## Begin

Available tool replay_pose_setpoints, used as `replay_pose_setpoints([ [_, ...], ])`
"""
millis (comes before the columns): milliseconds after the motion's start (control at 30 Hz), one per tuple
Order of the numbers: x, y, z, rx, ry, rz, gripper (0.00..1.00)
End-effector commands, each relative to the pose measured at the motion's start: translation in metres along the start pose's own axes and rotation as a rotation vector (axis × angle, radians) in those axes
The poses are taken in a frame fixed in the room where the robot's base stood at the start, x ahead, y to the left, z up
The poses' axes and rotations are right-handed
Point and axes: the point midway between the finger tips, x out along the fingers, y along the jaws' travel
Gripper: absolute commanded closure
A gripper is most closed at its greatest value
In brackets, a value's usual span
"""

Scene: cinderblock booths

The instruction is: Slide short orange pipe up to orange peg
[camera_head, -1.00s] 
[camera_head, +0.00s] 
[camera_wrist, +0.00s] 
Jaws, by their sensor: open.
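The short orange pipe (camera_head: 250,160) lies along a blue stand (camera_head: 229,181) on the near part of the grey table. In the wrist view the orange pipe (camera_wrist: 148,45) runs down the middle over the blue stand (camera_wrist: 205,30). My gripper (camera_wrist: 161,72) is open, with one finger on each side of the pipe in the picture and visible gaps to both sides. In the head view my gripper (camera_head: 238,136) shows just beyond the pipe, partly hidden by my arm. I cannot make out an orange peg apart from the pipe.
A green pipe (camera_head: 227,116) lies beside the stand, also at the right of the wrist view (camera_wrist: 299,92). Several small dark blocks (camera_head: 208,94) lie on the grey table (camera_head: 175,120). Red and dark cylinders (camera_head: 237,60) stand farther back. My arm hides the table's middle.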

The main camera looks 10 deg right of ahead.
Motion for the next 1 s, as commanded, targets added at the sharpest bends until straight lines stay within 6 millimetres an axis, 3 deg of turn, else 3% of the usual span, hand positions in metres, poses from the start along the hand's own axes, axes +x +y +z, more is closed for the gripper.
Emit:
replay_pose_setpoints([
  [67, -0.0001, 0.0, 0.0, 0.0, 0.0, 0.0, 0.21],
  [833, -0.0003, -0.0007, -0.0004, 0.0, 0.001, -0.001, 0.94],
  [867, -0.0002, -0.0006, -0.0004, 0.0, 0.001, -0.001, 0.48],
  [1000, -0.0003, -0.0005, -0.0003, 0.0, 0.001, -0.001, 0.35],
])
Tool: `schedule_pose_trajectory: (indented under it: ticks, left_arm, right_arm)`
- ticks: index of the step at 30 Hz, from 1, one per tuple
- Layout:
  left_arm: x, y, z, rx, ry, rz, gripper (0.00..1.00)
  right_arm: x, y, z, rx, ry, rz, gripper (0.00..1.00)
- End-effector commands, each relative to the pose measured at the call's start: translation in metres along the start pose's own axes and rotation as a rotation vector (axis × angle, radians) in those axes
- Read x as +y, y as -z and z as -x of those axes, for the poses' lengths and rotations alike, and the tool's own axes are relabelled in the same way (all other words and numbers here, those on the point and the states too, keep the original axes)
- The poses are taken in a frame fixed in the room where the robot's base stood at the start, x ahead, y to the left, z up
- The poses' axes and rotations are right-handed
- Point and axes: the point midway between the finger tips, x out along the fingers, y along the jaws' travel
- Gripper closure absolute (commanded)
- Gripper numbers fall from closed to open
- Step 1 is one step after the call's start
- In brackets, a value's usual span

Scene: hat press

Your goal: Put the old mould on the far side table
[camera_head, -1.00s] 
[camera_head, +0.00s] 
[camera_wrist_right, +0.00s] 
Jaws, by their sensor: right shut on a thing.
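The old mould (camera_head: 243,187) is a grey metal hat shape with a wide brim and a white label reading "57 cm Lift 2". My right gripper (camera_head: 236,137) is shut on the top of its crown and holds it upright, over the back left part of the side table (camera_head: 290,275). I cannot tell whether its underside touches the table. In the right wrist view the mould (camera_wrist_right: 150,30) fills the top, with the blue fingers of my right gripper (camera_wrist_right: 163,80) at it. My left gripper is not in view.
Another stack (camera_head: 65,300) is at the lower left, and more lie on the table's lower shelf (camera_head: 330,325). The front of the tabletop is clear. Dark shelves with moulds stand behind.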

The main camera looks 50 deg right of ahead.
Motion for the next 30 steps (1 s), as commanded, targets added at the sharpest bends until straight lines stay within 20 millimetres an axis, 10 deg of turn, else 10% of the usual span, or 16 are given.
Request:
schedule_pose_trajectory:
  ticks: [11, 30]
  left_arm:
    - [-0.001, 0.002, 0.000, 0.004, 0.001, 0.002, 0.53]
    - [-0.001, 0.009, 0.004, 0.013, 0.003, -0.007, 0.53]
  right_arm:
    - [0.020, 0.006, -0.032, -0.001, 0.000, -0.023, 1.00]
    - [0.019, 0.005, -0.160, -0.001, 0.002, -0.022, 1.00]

## End

* _DESCRIPTION OF THE TASK_
For the material, find the number of lines holding the word "next" and give that figure and nothing more.

* _RIGHT ANSWER_
2